# start of PROVIDED MATERIAL

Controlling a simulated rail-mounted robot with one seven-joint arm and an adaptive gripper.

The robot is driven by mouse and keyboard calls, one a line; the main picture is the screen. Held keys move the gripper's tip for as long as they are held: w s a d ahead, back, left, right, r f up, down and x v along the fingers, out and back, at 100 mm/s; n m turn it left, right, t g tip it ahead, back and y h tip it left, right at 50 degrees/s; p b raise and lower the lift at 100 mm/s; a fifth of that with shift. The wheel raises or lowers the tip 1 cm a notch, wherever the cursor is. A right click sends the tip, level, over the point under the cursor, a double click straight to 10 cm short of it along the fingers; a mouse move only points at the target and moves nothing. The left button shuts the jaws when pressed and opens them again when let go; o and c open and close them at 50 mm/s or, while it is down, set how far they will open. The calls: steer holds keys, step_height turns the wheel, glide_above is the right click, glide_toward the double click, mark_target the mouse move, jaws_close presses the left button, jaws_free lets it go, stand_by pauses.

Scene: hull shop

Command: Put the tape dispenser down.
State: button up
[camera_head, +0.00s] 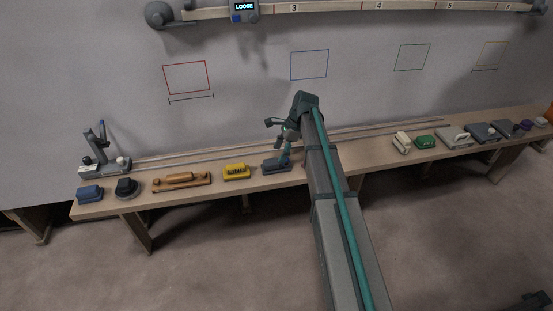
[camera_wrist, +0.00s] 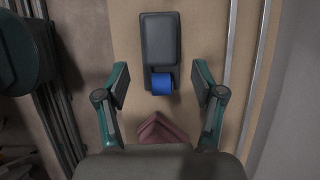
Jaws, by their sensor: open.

# end of PROVIDED MATERIAL

*EXERCISE AIM*. Only the lines from the line containing "[camera_head, +0.00s]" through the end of the data are to be reproduced, exactly and with both ends included; pictures are omitted.

*RESULT OF THIS EXERCISE*.
[camera_head, +0.00s] 
[camera_wrist, +0.00s] 
Jaws, by their sensor: open.

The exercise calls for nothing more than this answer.